Intelektualitas merupakan ujung tombak kemajuan HMI yang terbukti pada masa
keemasannya, yaitu hmi yang dipuja dan menjadi pahlawan umat Islam dunia dan
bangsa indonesia itu sendiri.
Tradisi
intelektual ini bisa dibangun dengan memperkuat beberapa hal. Pertama,
memperkuat tradisi membaca (membaca sebagai kewajiban setelah shalat). Kedua,
memperkokoh tradisi menulis (dalam artian
bukan menulis status facebook, twitter dan sms, tetapi menulis ilmiah), dan
ketiga, adalah tradisi berdiskusi.
Dalam
sejarah HMI, memang yang cukup mendominasi keemasannya ialah intelektualitas.

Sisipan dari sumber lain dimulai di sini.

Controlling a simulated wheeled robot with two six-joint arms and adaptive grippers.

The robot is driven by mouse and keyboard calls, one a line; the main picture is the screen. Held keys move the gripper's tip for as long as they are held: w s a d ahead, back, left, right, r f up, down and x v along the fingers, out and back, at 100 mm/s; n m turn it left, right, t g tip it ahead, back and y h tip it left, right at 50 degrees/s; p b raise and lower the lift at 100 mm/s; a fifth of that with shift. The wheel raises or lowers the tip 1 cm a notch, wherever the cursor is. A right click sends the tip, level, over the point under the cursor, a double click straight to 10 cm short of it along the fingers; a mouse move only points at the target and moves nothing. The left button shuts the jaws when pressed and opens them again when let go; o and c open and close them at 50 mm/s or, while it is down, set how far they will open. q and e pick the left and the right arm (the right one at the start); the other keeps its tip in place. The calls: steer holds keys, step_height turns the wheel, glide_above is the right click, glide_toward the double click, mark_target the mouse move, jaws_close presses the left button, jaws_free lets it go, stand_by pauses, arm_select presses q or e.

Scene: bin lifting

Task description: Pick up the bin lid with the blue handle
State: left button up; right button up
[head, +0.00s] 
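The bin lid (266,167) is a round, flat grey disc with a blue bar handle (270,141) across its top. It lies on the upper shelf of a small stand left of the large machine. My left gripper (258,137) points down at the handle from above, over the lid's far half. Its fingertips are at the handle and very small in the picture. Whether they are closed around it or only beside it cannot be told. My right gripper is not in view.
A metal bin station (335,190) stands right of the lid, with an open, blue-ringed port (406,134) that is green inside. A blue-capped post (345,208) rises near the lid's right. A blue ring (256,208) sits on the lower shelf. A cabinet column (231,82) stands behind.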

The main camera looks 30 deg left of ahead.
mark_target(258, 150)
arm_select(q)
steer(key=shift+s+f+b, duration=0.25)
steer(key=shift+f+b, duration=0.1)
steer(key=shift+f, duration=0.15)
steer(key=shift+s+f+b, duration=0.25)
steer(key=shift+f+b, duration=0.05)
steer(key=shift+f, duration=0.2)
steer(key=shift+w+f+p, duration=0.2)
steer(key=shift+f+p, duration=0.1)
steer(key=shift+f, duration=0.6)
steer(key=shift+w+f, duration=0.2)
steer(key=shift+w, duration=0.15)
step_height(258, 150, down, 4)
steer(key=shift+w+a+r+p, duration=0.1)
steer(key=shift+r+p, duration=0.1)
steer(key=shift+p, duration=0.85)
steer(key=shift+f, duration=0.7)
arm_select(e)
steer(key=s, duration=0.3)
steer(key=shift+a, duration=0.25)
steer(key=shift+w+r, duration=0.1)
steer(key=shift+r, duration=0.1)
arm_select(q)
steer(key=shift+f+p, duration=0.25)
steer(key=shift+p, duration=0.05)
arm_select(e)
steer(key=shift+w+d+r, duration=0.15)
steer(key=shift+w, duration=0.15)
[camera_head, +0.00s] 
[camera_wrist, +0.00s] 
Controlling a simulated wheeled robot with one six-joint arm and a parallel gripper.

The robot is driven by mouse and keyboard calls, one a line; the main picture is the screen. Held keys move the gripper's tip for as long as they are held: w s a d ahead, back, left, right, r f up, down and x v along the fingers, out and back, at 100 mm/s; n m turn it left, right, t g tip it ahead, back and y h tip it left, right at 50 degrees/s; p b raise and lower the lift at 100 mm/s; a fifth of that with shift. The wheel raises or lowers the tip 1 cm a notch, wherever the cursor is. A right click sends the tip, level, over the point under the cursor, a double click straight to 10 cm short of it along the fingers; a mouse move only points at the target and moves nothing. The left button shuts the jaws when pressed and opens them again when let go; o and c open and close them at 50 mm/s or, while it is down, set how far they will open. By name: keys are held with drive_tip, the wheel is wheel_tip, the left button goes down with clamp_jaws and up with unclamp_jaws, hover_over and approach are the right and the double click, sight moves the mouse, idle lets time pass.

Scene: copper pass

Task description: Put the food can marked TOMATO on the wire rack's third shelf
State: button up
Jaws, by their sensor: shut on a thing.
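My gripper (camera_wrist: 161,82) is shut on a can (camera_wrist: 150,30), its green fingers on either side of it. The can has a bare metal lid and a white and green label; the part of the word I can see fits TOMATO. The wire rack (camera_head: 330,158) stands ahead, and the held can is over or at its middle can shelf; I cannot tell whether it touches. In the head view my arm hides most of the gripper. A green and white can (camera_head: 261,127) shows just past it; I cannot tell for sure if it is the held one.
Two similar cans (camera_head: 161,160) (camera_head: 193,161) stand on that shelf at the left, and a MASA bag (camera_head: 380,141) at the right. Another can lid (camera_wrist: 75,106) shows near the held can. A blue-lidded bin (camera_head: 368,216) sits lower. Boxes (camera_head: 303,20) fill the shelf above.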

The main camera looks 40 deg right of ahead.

HMI tidak akan mencapai suatu visi dan misi sebagai pembaharu umat kalau
intelektualitasnya rendah. Kalau intektualitas yang telah memberikan kemegahan
dan daya tarik tersendiri pada HMI, tidak lah wajar kalau intelektualitas ini
harus ditinggalkan, apalagi digantikan dengan politik yang tidak jelas arahnya.
Sudah
jelas bahwa kemuduran HMI kali ini atau akhir-akhir ini termasuk HMI Ciputat,
itu disebabkan karena perhatian pengikut HMI terhadap intelektual terus menurun
drastis. Para pengikutnya lebih memilih politik ketimbang intelektual.
Faktanya
bahwa politik yang sekarang menjadi tren aktivis terbukti tidak menjanjikan.
Bahwa politik merupakan jalan yang membahayakan organisasi intelektual. Karena
terdapat perbedaan yang signifikan dalam tatacara dan tujuan akhir keduanya.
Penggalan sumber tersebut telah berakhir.